** Records **
********************
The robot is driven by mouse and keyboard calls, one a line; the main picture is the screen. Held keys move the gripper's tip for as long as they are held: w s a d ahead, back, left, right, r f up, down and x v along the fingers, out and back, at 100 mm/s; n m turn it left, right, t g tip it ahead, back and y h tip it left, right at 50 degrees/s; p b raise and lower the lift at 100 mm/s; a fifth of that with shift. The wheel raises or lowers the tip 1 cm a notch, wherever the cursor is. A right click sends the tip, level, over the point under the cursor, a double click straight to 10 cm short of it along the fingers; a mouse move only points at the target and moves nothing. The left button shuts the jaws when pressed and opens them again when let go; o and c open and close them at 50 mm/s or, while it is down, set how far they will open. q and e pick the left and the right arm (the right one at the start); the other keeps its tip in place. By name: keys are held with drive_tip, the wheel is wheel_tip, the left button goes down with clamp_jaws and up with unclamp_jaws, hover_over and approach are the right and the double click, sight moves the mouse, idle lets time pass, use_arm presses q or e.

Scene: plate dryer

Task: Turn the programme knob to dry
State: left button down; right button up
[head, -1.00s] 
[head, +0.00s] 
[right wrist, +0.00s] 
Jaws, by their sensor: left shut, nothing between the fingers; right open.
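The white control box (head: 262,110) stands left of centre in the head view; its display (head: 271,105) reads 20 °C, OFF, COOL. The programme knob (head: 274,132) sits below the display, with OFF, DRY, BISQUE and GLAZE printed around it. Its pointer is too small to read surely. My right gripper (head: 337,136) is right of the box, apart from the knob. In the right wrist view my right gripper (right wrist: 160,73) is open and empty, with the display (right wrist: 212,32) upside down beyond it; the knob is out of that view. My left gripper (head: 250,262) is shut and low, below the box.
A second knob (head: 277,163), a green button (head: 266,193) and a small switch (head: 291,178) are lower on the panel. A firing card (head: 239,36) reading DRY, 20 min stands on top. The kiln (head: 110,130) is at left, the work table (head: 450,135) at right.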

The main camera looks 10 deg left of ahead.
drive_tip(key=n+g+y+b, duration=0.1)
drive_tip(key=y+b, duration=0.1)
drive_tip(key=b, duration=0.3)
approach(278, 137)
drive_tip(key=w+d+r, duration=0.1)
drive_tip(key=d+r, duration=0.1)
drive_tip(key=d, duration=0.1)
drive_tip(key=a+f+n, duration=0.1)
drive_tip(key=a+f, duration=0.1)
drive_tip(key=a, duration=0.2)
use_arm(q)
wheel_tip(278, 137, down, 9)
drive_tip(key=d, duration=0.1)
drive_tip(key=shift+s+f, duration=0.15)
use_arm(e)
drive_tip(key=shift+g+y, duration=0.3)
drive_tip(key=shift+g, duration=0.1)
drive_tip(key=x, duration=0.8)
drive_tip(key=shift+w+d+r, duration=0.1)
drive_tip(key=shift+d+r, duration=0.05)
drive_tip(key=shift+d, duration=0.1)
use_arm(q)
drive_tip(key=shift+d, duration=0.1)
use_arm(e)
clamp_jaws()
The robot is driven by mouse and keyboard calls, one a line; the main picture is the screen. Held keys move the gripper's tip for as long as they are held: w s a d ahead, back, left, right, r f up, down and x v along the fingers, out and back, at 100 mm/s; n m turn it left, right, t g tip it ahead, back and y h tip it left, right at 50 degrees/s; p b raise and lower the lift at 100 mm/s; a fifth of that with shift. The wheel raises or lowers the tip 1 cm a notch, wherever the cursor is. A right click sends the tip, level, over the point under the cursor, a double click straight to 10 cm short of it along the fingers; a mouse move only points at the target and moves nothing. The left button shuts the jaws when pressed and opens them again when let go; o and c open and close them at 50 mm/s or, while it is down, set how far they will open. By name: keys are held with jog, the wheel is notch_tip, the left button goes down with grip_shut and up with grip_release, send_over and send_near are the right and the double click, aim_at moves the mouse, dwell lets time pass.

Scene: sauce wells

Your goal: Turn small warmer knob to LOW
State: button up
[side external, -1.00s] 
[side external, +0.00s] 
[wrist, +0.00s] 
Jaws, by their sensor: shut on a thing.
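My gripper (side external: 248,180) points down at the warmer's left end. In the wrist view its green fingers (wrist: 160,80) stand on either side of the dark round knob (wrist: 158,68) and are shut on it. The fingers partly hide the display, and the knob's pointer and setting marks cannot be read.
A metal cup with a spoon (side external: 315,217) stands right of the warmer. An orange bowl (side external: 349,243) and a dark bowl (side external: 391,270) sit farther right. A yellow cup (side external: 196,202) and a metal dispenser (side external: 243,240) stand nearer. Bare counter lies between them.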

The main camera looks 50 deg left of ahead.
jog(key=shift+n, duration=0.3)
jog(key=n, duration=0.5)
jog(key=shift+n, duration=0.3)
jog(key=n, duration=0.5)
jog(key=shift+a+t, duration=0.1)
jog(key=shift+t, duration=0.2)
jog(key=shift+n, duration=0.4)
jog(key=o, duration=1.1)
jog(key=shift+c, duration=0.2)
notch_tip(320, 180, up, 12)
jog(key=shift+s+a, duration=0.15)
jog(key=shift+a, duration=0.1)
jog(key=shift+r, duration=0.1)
********************
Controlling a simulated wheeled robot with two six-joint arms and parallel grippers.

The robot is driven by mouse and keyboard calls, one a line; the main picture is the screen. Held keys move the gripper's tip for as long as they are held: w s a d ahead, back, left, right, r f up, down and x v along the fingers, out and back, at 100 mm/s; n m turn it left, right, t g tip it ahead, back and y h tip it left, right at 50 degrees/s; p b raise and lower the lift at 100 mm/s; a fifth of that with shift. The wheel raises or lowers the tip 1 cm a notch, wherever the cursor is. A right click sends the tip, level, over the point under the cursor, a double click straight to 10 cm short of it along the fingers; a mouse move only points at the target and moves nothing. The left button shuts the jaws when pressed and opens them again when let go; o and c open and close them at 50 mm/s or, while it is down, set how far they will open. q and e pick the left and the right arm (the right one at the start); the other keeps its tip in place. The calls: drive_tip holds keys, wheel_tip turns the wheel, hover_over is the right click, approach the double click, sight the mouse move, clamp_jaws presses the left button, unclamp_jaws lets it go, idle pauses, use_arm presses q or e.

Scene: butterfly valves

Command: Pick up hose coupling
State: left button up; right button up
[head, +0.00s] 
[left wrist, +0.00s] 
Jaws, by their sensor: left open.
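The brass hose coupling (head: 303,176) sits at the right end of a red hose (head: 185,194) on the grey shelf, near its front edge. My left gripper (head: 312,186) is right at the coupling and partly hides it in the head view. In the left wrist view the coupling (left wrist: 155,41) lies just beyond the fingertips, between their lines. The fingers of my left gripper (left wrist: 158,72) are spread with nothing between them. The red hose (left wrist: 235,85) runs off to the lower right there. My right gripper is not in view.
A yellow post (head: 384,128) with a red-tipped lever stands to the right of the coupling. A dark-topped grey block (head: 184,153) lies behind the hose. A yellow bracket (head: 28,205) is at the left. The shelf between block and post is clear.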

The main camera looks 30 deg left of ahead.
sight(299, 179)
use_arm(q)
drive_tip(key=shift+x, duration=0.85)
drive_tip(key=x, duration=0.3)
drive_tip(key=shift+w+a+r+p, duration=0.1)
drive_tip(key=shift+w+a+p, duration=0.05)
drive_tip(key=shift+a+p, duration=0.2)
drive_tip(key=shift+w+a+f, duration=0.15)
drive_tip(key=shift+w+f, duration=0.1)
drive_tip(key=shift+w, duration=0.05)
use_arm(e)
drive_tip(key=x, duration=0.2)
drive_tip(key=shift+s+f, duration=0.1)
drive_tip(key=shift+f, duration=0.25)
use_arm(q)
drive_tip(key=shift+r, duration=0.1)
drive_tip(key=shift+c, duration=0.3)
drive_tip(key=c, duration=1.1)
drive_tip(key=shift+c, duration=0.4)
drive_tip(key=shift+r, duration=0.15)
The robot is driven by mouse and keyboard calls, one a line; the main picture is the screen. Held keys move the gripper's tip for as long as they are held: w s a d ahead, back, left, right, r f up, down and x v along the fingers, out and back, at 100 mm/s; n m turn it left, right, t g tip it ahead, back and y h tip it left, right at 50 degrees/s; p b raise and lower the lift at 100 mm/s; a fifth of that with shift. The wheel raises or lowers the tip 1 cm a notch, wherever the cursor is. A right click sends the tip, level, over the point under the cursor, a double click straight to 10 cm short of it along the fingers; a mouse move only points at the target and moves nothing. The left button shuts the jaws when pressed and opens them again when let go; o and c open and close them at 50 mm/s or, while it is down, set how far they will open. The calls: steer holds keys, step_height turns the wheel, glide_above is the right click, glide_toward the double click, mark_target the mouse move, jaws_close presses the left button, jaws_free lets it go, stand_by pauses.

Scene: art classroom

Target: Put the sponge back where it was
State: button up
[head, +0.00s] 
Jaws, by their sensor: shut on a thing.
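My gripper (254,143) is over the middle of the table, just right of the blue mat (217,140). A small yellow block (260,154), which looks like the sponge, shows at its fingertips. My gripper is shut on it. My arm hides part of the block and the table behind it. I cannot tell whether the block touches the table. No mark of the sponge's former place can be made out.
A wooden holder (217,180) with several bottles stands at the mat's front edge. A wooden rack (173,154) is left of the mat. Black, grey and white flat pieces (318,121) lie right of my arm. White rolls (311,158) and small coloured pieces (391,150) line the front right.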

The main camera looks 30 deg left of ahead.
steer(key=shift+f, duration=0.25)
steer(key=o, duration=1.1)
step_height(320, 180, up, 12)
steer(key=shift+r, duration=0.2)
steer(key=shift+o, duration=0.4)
********************
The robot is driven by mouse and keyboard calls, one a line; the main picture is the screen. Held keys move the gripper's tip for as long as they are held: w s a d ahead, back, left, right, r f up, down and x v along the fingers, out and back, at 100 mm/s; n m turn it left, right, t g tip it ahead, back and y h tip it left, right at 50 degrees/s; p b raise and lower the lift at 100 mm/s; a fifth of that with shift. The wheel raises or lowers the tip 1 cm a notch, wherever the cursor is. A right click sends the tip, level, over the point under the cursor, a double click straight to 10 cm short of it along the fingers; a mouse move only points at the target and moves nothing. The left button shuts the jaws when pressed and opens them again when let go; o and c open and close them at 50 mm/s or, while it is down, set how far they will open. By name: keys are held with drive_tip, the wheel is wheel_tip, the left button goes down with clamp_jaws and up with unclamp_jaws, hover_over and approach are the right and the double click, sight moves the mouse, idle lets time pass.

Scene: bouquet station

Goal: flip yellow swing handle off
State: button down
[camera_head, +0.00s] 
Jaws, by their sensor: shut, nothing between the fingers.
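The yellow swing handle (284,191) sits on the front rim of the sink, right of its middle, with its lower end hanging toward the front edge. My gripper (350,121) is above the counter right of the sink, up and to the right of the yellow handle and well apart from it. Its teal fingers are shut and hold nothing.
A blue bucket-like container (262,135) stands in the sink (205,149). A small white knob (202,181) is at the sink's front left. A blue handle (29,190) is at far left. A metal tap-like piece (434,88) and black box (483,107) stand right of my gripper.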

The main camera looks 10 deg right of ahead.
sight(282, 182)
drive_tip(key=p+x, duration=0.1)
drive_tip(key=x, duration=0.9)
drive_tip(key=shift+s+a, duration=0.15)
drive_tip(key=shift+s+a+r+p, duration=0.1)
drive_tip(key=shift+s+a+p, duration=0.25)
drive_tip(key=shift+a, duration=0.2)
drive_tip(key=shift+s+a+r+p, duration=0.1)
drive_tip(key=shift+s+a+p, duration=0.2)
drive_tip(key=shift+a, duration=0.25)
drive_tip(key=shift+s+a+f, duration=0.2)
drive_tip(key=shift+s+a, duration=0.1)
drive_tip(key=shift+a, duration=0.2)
********************
From the entries above, give again exactly the lines running from the line with "Task: Turn the programme knob to dry" to the line with "[right wrist, +0.00s]"; include both of those lines.

** Task solution **
Task: Turn the programme knob to dry
State: left button down; right button up
[head, -1.00s] 
[head, +0.00s] 
[right wrist, +0.00s] 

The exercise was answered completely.